— Dataset records —
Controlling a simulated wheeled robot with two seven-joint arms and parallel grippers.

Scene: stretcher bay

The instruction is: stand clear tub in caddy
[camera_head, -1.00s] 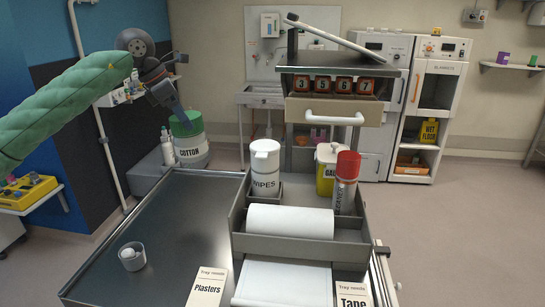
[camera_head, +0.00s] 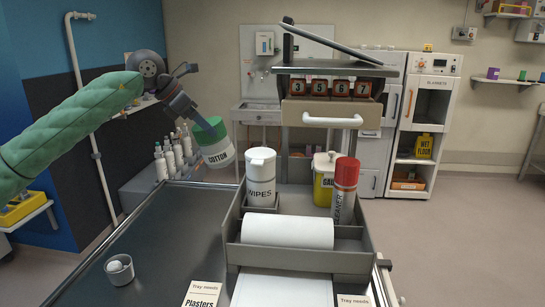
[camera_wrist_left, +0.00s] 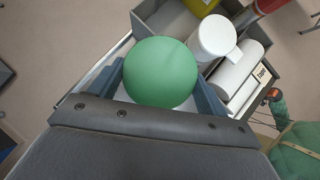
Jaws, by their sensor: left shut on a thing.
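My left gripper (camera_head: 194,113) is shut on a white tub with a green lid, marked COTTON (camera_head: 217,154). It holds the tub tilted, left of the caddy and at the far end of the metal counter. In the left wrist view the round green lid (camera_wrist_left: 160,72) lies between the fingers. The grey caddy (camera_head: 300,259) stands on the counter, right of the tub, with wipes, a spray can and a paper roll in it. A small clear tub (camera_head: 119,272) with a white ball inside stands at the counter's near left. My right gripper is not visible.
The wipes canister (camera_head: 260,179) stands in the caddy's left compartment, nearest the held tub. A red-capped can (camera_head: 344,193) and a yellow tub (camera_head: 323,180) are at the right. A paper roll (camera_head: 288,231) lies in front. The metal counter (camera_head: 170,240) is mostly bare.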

--

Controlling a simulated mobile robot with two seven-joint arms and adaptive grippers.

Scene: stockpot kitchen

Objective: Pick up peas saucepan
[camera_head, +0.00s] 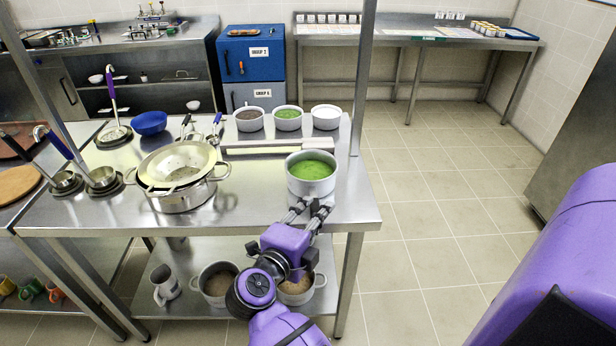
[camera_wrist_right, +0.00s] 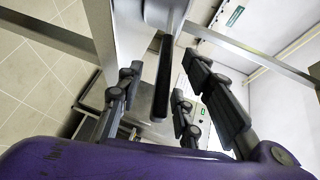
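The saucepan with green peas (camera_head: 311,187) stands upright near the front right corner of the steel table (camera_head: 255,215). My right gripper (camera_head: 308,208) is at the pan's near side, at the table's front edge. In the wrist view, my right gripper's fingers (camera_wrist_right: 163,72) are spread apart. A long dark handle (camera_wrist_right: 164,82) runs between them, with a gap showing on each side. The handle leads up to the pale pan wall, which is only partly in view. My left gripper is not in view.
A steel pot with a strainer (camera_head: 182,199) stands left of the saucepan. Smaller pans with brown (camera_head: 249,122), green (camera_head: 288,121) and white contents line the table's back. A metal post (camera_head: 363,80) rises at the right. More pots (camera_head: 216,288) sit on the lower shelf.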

--

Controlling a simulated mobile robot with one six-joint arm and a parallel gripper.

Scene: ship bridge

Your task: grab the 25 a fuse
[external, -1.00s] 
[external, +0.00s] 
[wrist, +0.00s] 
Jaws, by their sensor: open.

— What to work on —
Only the lines from the one with "[external, +0.00s]" to the one with "Jaws, by their sensor: open." are wanted; extract them exactly, both ends included.

— Exercise response —
[external, +0.00s] 
[wrist, +0.00s] 
Jaws, by their sensor: open.

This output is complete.